= Exercise objective =
Print all records exactly, leaving nothing out.

= The input =
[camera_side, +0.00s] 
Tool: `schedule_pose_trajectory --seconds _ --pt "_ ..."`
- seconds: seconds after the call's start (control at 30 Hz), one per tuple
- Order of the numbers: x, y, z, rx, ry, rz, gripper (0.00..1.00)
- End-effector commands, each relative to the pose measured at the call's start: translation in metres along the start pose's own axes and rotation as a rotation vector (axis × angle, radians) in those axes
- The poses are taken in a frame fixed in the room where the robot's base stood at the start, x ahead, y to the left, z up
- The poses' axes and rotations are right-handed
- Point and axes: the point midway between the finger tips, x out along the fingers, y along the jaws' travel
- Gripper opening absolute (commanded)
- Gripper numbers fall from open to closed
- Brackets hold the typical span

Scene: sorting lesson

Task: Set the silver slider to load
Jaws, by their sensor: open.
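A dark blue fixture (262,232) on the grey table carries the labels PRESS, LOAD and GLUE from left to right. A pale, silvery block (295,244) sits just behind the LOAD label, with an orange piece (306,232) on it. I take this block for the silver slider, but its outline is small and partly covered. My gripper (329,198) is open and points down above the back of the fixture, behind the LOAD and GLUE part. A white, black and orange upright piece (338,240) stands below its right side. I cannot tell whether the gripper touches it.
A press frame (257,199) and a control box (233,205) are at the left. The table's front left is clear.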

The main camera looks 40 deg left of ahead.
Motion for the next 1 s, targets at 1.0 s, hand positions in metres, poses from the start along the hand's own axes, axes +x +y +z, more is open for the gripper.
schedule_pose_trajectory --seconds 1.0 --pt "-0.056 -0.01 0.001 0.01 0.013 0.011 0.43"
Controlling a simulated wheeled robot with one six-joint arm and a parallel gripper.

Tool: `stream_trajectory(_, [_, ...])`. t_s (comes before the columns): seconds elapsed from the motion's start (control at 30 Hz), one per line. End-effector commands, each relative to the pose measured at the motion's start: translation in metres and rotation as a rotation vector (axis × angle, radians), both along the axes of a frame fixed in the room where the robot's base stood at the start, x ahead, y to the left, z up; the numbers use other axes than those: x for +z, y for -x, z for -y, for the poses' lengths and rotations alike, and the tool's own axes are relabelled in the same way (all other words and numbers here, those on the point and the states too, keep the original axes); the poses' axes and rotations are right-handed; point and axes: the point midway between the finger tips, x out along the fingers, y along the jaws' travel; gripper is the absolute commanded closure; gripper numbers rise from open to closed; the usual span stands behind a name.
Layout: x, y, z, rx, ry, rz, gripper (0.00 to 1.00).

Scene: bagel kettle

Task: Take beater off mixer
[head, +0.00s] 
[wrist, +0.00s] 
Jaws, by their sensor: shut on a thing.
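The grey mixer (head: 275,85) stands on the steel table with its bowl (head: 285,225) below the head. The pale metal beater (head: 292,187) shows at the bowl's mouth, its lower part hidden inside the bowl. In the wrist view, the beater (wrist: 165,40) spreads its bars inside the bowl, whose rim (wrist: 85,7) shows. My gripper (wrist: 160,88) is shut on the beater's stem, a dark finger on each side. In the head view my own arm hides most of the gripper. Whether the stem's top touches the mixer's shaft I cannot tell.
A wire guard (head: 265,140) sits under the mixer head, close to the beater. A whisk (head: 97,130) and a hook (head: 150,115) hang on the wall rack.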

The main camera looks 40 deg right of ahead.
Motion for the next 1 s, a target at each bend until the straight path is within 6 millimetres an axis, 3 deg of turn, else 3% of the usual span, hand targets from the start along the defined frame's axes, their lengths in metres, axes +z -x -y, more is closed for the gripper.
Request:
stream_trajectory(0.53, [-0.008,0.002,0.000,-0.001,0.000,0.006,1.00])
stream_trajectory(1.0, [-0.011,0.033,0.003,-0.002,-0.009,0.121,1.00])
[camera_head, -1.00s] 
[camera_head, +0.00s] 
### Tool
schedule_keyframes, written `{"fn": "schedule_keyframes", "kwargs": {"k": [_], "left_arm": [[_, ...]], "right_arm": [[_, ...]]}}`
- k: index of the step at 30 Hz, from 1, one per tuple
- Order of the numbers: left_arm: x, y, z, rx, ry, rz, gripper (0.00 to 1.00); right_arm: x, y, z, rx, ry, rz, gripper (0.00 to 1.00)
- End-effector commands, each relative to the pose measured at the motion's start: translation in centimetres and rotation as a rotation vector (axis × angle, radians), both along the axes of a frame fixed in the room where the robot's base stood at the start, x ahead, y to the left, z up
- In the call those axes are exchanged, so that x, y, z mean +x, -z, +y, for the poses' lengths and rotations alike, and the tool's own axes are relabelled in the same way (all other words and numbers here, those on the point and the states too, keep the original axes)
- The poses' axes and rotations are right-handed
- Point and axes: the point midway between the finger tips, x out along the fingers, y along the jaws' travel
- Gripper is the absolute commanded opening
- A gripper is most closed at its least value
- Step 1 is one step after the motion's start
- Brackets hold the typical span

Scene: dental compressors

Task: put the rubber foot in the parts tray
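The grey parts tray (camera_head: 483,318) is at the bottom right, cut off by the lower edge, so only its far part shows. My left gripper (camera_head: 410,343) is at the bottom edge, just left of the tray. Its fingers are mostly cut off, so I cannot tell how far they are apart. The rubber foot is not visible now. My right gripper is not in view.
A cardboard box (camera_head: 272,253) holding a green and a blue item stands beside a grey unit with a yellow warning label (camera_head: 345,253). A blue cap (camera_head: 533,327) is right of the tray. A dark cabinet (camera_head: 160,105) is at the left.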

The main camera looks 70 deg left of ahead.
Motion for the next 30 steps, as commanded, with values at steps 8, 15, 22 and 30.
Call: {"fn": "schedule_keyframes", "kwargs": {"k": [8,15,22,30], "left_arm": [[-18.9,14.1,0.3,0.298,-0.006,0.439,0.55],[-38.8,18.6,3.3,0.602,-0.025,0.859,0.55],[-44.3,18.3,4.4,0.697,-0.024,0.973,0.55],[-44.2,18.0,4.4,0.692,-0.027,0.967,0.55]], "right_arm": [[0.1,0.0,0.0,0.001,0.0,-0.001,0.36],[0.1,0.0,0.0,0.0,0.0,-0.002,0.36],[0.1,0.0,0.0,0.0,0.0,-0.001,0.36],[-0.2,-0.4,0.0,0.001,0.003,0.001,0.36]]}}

= Answer to the task =
[camera_side, +0.00s] 
Tool: `schedule_pose_trajectory --seconds _ --pt "_ ..."`
- seconds: seconds after the call's start (control at 30 Hz), one per tuple
- Order of the numbers: x, y, z, rx, ry, rz, gripper (0.00..1.00)
- End-effector commands, each relative to the pose measured at the call's start: translation in metres along the start pose's own axes and rotation as a rotation vector (axis × angle, radians) in those axes
- The poses are taken in a frame fixed in the room where the robot's base stood at the start, x ahead, y to the left, z up
- The poses' axes and rotations are right-handed
- Point and axes: the point midway between the finger tips, x out along the fingers, y along the jaws' travel
- Gripper opening absolute (commanded)
- Gripper numbers fall from open to closed
- Brackets hold the typical span

Scene: sorting lesson

Task: Set the silver slider to load
Jaws, by their sensor: open.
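A dark blue fixture (262,232) on the grey table carries the labels PRESS, LOAD and GLUE from left to right. A pale, silvery block (295,244) sits just behind the LOAD label, with an orange piece (306,232) on it. I take this block for the silver slider, but its outline is small and partly covered. My gripper (329,198) is open and points down above the back of the fixture, behind the LOAD and GLUE part. A white, black and orange upright piece (338,240) stands below its right side. I cannot tell whether the gripper touches it.
A press frame (257,199) and a control box (233,205) are at the left. The table's front left is clear.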

The main camera looks 40 deg left of ahead.
Motion for the next 1 s, targets at 1.0 s, hand positions in metres, poses from the start along the hand's own axes, axes +x +y +z, more is open for the gripper.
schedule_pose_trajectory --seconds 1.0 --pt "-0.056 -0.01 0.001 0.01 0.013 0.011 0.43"
Controlling a simulated wheeled robot with one six-joint arm and a parallel gripper.

Tool: `stream_trajectory(_, [_, ...])`. t_s (comes before the columns): seconds elapsed from the motion's start (control at 30 Hz), one per line. End-effector commands, each relative to the pose measured at the motion's start: translation in metres and rotation as a rotation vector (axis × angle, radians), both along the axes of a frame fixed in the room where the robot's base stood at the start, x ahead, y to the left, z up; the numbers use other axes than those: x for +z, y for -x, z for -y, for the poses' lengths and rotations alike, and the tool's own axes are relabelled in the same way (all other words and numbers here, those on the point and the states too, keep the original axes); the poses' axes and rotations are right-handed; point and axes: the point midway between the finger tips, x out along the fingers, y along the jaws' travel; gripper is the absolute commanded closure; gripper numbers rise from open to closed; the usual span stands behind a name.
Layout: x, y, z, rx, ry, rz, gripper (0.00 to 1.00).

Scene: bagel kettle

Task: Take beater off mixer
[head, +0.00s] 
[wrist, +0.00s] 
Jaws, by their sensor: shut on a thing.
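The grey mixer (head: 275,85) stands on the steel table with its bowl (head: 285,225) below the head. The pale metal beater (head: 292,187) shows at the bowl's mouth, its lower part hidden inside the bowl. In the wrist view, the beater (wrist: 165,40) spreads its bars inside the bowl, whose rim (wrist: 85,7) shows. My gripper (wrist: 160,88) is shut on the beater's stem, a dark finger on each side. In the head view my own arm hides most of the gripper. Whether the stem's top touches the mixer's shaft I cannot tell.
A wire guard (head: 265,140) sits under the mixer head, close to the beater. A whisk (head: 97,130) and a hook (head: 150,115) hang on the wall rack.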

The main camera looks 40 deg right of ahead.
Motion for the next 1 s, a target at each bend until the straight path is within 6 millimetres an axis, 3 deg of turn, else 3% of the usual span, hand targets from the start along the defined frame's axes, their lengths in metres, axes +z -x -y, more is closed for the gripper.
Request:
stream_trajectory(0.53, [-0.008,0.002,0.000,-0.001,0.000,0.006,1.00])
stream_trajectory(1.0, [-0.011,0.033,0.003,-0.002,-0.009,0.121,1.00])
[camera_head, -1.00s] 
[camera_head, +0.00s] 
### Tool
schedule_keyframes, written `{"fn": "schedule_keyframes", "kwargs": {"k": [_], "left_arm": [[_, ...]], "right_arm": [[_, ...]]}}`
- k: index of the step at 30 Hz, from 1, one per tuple
- Order of the numbers: left_arm: x, y, z, rx, ry, rz, gripper (0.00 to 1.00); right_arm: x, y, z, rx, ry, rz, gripper (0.00 to 1.00)
- End-effector commands, each relative to the pose measured at the motion's start: translation in centimetres and rotation as a rotation vector (axis × angle, radians), both along the axes of a frame fixed in the room where the robot's base stood at the start, x ahead, y to the left, z up
- In the call those axes are exchanged, so that x, y, z mean +x, -z, +y, for the poses' lengths and rotations alike, and the tool's own axes are relabelled in the same way (all other words and numbers here, those on the point and the states too, keep the original axes)
- The poses' axes and rotations are right-handed
- Point and axes: the point midway between the finger tips, x out along the fingers, y along the jaws' travel
- Gripper is the absolute commanded opening
- A gripper is most closed at its least value
- Step 1 is one step after the motion's start
- Brackets hold the typical span

Scene: dental compressors

Task: put the rubber foot in the parts tray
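The grey parts tray (camera_head: 483,318) is at the bottom right, cut off by the lower edge, so only its far part shows. My left gripper (camera_head: 410,343) is at the bottom edge, just left of the tray. Its fingers are mostly cut off, so I cannot tell how far they are apart. The rubber foot is not visible now. My right gripper is not in view.
A cardboard box (camera_head: 272,253) holding a green and a blue item stands beside a grey unit with a yellow warning label (camera_head: 345,253). A blue cap (camera_head: 533,327) is right of the tray. A dark cabinet (camera_head: 160,105) is at the left.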

The main camera looks 70 deg left of ahead.
Motion for the next 30 steps, as commanded, with values at steps 8, 15, 22 and 30.
Call: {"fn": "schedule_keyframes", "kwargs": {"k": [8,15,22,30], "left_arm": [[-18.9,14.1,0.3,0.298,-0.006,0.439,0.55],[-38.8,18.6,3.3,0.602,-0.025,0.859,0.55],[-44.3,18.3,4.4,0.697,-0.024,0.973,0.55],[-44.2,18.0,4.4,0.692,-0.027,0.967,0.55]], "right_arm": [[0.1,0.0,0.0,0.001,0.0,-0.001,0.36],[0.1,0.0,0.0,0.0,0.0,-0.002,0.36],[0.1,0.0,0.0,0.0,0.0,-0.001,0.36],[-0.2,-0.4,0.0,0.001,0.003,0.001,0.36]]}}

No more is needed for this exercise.